**Job**
Please write out the material that follows, exactly as it stands.

☆ ☆ ☆

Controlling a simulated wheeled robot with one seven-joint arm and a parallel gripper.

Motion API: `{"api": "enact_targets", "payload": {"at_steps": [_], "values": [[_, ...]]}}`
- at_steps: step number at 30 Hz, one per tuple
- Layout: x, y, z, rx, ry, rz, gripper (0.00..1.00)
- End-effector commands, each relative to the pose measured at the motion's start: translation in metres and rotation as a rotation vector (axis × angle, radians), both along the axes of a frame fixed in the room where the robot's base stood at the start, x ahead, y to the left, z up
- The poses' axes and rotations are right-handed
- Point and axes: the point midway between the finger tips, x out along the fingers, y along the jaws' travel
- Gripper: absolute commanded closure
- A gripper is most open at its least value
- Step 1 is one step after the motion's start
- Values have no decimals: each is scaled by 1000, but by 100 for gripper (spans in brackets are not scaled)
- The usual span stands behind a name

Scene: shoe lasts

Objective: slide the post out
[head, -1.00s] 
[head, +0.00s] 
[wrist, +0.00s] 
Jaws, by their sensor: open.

☆ ☆ ☆

**Exercise output**
Controlling a simulated wheeled robot with one seven-joint arm and a parallel gripper.

Motion API: `{"api": "enact_targets", "payload": {"at_steps": [_], "values": [[_, ...]]}}`
- at_steps: step number at 30 Hz, one per tuple
- Layout: x, y, z, rx, ry, rz, gripper (0.00..1.00)
- End-effector commands, each relative to the pose measured at the motion's start: translation in metres and rotation as a rotation vector (axis × angle, radians), both along the axes of a frame fixed in the room where the robot's base stood at the start, x ahead, y to the left, z up
- The poses' axes and rotations are right-handed
- Point and axes: the point midway between the finger tips, x out along the fingers, y along the jaws' travel
- Gripper: absolute commanded closure
- A gripper is most open at its least value
- Step 1 is one step after the motion's start
- Values have no decimals: each is scaled by 1000, but by 100 for gripper (spans in brackets are not scaled)
- The usual span stands behind a name

Scene: shoe lasts

Objective: slide the post out
[head, -1.00s] 
[head, +0.00s] 
[wrist, +0.00s] 
Jaws, by their sensor: open.

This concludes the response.